• _Task_
Go through the listing and pick out each line with the word "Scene" in it.

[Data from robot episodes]
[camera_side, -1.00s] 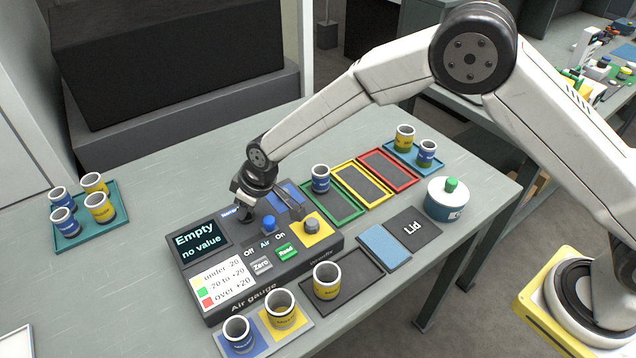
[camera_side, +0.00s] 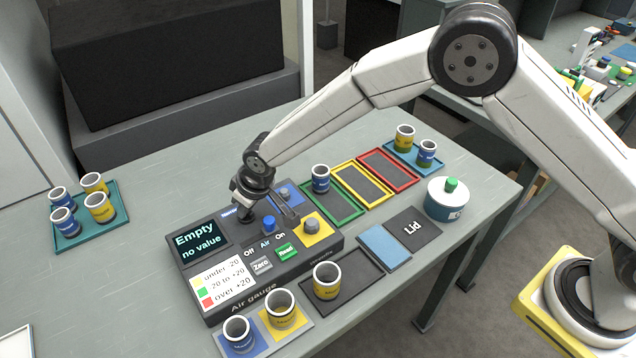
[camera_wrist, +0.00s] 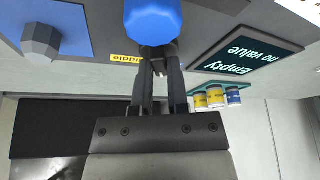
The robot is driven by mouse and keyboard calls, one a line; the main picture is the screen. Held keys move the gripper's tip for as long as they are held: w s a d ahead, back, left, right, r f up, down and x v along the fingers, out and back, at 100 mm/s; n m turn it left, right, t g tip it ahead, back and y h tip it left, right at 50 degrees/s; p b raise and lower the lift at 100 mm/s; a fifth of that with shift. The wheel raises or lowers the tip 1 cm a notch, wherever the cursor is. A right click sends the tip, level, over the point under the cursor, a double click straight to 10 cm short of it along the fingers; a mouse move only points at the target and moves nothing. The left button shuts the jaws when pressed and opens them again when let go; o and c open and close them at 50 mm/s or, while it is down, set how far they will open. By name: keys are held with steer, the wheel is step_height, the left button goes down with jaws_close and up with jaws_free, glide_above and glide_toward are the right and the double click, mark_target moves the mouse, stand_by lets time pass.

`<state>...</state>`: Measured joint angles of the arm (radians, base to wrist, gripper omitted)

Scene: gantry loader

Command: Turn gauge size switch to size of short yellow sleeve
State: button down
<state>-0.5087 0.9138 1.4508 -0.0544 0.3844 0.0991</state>
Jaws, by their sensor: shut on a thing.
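The dark air gauge (camera_side: 213,300) has a screen reading "Empty no value". My gripper (camera_side: 246,214) reaches down behind its blue air knob (camera_side: 269,224) and is shut on the size switch, which is hidden. A blue label shows beside the fingers, and a yellow label reading "Middle" (camera_wrist: 126,59) shows in the wrist view. There the air knob (camera_wrist: 153,20) covers my fingertips. A yellow sleeve (camera_side: 326,281) stands upright on the dark pad in front of the gauge. Another yellow sleeve (camera_side: 281,309) stands on a yellow square. I cannot tell which is the short one.
A blue sleeve (camera_side: 238,335) stands at the front. A teal tray (camera_side: 75,240) with several sleeves is at left. Green, yellow and red framed trays (camera_side: 375,185) lie behind right. A grey knob (camera_side: 311,226) sits close to my gripper. A white-and-teal pot (camera_side: 445,205) stands right.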

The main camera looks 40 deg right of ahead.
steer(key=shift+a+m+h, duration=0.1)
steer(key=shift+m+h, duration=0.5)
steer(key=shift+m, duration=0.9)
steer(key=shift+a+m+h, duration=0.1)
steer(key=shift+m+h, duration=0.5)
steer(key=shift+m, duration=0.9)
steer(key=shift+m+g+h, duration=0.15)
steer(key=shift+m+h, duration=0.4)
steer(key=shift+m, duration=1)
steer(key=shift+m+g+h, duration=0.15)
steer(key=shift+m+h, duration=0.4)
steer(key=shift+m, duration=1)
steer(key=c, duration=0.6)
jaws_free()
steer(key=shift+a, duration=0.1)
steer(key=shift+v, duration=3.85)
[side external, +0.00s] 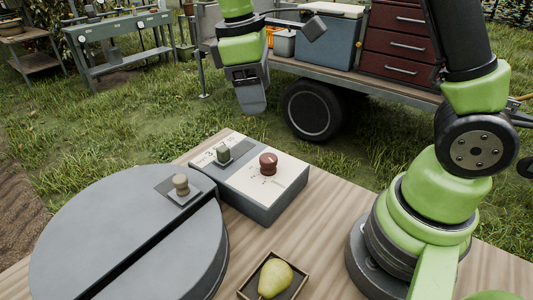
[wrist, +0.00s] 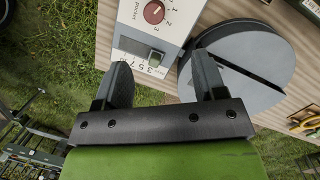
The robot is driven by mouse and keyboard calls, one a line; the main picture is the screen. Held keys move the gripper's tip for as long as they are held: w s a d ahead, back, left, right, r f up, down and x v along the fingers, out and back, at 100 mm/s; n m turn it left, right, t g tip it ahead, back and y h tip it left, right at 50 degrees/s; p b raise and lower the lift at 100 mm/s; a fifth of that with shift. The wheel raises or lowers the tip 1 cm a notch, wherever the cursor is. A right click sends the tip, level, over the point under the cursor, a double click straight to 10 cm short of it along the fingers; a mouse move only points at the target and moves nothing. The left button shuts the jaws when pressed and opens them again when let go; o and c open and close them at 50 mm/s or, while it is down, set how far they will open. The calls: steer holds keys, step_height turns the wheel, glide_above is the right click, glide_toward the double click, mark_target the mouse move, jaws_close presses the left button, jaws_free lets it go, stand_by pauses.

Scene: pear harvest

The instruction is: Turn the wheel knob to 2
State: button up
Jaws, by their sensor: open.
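A dark red round knob (side external: 268,163) sits on the pale top of a grey control box (side external: 262,205). In the wrist view, the red knob (wrist: 154,13) has the numbers 1, 2 and 3 beside it. A pale mark shows on it, but its exact setting is too small to tell. A beige knob (side external: 181,184) stands on a small plate on the big grey disc (side external: 90,220). My gripper (side external: 250,106) is open and empty, in the air behind the box. In the wrist view, its fingers (wrist: 161,64) are spread apart, with the box beyond them.
A small green-grey square knob (side external: 223,154) with a row of numbers is also on the box. A yellow-green pear (side external: 275,278) lies in a small dark tray (side external: 244,290) on the wooden table (side external: 320,235). A trailer with drawers (side external: 398,45) stands behind on grass.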

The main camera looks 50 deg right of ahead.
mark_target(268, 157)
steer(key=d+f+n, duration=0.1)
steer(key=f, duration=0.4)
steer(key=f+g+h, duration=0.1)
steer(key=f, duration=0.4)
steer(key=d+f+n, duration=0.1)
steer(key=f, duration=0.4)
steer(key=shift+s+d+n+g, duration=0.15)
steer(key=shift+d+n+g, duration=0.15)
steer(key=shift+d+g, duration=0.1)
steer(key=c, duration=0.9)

• _Response for this exercise_
Scene: gantry loader
Scene: pear harvest

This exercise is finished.